Directions: For the data below, work out how many lines contain the word "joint" and supply only that number.

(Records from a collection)

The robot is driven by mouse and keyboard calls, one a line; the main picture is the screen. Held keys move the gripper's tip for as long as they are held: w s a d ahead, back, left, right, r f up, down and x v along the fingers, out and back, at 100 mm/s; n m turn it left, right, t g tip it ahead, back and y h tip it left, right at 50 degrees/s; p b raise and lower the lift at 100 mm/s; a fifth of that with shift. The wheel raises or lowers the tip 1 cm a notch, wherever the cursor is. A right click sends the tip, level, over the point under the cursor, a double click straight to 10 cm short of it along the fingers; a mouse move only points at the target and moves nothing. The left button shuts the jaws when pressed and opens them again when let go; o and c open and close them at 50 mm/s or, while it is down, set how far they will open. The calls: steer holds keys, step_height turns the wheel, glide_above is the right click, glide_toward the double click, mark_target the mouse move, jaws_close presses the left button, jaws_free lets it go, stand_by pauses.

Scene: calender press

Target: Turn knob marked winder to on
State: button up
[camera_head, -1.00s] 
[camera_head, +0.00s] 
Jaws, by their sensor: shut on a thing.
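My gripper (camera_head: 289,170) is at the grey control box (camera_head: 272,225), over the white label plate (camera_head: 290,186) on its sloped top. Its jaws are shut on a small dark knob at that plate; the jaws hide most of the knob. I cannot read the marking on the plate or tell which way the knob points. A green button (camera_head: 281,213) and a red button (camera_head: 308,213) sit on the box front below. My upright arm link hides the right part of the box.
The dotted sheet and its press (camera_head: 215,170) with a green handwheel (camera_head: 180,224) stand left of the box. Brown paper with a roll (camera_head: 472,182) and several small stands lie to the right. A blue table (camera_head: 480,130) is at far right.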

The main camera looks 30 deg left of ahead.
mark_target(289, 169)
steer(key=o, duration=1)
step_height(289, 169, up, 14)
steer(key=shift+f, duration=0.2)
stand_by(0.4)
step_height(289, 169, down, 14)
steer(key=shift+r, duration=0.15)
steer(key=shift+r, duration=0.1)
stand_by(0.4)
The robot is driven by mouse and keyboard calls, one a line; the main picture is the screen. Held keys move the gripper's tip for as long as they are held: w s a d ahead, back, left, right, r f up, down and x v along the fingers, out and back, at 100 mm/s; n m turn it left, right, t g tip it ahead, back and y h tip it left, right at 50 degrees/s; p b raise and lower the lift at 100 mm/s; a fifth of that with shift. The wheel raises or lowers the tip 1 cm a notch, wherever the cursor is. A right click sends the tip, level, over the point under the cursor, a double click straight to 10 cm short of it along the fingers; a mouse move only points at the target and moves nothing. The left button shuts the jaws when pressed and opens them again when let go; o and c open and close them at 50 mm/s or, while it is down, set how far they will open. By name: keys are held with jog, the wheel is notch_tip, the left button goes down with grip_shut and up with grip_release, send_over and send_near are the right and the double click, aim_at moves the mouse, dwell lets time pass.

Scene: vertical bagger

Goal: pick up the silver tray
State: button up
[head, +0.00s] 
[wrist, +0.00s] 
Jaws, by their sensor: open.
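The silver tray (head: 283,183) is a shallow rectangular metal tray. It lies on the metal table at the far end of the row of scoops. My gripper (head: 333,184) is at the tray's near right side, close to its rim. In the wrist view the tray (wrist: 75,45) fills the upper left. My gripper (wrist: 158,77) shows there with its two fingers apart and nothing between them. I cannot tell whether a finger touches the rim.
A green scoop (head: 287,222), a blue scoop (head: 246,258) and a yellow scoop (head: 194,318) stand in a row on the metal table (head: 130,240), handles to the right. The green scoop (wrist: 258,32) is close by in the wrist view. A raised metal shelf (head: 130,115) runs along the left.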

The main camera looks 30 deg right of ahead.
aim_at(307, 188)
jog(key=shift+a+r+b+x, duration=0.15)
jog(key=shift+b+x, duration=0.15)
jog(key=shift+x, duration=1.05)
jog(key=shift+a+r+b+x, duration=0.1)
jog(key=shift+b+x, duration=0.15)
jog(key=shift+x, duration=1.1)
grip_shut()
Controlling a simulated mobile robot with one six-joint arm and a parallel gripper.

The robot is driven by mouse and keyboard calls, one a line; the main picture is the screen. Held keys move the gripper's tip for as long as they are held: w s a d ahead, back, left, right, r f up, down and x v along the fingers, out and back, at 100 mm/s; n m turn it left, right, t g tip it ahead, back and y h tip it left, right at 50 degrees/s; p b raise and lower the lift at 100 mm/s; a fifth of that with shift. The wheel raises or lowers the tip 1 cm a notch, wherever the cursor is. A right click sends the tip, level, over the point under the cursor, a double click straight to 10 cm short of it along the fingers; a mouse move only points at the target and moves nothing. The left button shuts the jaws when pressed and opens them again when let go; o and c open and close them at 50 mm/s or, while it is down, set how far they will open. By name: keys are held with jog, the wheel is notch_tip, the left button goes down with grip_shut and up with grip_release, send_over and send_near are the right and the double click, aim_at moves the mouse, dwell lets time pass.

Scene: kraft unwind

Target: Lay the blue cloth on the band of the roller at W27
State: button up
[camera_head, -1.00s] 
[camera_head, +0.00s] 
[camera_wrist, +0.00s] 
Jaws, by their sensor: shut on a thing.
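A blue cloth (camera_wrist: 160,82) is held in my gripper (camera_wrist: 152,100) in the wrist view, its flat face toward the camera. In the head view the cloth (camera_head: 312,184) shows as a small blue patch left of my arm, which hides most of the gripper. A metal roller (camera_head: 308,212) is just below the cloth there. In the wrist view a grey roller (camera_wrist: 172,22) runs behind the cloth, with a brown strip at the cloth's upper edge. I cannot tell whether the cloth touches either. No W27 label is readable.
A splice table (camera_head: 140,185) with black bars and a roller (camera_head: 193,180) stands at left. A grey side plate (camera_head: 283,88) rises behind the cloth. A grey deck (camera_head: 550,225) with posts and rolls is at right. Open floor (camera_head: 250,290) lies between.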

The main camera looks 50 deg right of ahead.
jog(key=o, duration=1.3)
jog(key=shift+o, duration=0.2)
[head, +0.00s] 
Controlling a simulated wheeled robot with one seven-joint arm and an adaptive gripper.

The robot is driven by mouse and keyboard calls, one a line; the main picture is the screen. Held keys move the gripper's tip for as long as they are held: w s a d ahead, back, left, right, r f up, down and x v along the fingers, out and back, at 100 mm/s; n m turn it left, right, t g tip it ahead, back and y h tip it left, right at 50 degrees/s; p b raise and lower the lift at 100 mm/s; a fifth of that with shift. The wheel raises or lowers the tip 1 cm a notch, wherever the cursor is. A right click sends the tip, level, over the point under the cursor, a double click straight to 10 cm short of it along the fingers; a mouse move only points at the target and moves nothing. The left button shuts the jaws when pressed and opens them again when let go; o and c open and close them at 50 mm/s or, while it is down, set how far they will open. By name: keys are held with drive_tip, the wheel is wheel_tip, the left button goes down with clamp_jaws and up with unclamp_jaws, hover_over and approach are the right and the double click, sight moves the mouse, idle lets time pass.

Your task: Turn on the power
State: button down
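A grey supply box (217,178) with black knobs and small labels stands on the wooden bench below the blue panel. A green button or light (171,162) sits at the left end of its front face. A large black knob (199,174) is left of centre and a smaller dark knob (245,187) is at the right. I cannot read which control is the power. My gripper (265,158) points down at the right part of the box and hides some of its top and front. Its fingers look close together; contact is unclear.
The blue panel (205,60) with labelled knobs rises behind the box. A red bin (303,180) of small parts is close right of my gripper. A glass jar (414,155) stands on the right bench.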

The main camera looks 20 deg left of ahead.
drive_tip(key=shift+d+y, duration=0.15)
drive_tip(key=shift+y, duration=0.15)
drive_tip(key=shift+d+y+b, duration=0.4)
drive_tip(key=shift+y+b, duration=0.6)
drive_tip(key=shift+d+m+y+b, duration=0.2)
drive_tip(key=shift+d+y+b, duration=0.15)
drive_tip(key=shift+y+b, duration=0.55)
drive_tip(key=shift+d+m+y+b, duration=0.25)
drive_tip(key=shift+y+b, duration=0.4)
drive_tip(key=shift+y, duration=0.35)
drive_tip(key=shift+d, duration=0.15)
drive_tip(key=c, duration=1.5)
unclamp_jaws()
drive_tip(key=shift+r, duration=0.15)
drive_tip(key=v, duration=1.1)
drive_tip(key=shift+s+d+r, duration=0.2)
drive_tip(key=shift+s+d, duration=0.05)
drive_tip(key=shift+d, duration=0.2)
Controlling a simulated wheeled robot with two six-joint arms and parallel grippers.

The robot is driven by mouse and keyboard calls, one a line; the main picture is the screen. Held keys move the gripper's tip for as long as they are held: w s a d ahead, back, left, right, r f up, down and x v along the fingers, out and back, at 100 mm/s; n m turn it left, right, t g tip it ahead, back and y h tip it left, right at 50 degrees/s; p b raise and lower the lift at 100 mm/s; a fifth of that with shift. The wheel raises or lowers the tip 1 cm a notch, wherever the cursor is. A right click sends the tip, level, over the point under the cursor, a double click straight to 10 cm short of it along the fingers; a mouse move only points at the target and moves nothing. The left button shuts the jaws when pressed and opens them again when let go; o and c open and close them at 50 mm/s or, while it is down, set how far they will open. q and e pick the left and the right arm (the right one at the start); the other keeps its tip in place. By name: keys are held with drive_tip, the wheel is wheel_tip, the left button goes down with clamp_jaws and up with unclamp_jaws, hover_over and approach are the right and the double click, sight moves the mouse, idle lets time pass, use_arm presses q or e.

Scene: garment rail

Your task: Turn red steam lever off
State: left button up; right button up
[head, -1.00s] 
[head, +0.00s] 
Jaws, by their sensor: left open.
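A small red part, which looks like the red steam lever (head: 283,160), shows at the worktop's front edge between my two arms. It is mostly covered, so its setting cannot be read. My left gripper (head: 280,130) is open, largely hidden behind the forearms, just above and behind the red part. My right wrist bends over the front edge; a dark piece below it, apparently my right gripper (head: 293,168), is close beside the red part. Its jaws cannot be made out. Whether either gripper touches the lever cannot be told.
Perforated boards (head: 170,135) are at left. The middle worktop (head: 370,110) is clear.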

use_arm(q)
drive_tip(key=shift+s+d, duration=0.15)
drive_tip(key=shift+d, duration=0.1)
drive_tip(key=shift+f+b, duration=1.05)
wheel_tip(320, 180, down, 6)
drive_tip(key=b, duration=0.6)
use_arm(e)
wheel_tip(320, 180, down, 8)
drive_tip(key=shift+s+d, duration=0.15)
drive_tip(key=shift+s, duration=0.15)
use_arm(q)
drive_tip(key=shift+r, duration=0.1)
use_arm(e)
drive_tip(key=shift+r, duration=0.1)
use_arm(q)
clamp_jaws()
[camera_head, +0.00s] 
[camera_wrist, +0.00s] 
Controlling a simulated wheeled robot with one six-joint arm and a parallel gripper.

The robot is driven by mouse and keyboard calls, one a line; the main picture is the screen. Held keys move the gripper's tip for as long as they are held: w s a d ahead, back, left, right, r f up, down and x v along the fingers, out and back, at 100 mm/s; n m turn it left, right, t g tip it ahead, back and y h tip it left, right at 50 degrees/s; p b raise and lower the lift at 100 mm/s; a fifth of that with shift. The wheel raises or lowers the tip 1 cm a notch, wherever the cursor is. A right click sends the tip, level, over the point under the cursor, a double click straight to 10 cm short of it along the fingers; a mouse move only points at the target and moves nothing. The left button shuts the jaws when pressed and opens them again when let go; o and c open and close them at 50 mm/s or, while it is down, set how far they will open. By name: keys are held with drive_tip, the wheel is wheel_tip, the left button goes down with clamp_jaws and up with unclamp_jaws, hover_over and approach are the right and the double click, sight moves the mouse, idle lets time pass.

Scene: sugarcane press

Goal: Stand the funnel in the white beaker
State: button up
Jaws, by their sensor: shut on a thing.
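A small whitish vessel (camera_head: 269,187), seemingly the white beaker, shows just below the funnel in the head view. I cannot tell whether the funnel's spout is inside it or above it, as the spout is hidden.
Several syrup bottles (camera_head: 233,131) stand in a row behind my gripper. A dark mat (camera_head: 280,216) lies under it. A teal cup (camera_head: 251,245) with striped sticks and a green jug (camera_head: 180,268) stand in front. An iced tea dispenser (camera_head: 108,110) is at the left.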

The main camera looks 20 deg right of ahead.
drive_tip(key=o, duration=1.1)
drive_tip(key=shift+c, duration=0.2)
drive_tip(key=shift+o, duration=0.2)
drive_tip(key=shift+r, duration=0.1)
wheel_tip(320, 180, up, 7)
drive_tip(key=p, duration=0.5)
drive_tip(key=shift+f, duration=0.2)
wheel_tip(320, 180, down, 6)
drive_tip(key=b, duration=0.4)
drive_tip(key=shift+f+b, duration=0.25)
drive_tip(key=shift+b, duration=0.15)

Written reply: 4